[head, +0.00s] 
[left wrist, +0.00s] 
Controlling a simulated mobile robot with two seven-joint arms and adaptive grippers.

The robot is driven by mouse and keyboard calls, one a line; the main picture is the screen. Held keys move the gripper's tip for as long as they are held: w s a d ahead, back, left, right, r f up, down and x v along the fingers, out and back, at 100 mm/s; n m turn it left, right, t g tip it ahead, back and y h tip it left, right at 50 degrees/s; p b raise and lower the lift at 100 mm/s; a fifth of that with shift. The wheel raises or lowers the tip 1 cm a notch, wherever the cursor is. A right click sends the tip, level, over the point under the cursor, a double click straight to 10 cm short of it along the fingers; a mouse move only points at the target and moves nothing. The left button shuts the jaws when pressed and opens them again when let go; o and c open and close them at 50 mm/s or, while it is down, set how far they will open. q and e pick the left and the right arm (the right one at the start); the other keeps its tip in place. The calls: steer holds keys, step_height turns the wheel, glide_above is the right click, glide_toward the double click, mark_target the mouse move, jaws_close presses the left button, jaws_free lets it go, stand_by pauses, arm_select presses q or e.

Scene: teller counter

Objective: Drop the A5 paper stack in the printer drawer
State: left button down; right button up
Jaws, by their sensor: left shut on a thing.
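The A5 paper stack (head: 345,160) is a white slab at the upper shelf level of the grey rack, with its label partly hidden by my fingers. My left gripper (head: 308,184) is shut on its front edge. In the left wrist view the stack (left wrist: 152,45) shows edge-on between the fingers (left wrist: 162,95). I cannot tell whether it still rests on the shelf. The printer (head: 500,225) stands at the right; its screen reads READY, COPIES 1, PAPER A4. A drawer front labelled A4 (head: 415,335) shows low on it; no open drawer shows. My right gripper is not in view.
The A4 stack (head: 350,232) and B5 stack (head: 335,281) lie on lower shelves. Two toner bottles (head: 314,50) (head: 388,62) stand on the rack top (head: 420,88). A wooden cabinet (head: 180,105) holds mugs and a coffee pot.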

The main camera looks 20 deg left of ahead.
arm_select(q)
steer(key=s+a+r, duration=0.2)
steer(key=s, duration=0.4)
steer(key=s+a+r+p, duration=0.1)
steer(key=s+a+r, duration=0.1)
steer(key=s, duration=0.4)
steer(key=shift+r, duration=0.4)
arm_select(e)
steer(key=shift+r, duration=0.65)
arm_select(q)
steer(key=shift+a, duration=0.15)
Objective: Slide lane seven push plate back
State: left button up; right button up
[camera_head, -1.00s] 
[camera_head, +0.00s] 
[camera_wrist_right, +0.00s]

### Objective
Starting at the first line of the material above, reproduce each line exactly up to and including the line with "State: left button down; right button up".

### Finished task
[head, +0.00s] 
[left wrist, +0.00s] 
Controlling a simulated mobile robot with two seven-joint arms and adaptive grippers.

The robot is driven by mouse and keyboard calls, one a line; the main picture is the screen. Held keys move the gripper's tip for as long as they are held: w s a d ahead, back, left, right, r f up, down and x v along the fingers, out and back, at 100 mm/s; n m turn it left, right, t g tip it ahead, back and y h tip it left, right at 50 degrees/s; p b raise and lower the lift at 100 mm/s; a fifth of that with shift. The wheel raises or lowers the tip 1 cm a notch, wherever the cursor is. A right click sends the tip, level, over the point under the cursor, a double click straight to 10 cm short of it along the fingers; a mouse move only points at the target and moves nothing. The left button shuts the jaws when pressed and opens them again when let go; o and c open and close them at 50 mm/s or, while it is down, set how far they will open. q and e pick the left and the right arm (the right one at the start); the other keeps its tip in place. The calls: steer holds keys, step_height turns the wheel, glide_above is the right click, glide_toward the double click, mark_target the mouse move, jaws_close presses the left button, jaws_free lets it go, stand_by pauses, arm_select presses q or e.

Scene: teller counter

Objective: Drop the A5 paper stack in the printer drawer
State: left button down; right button up

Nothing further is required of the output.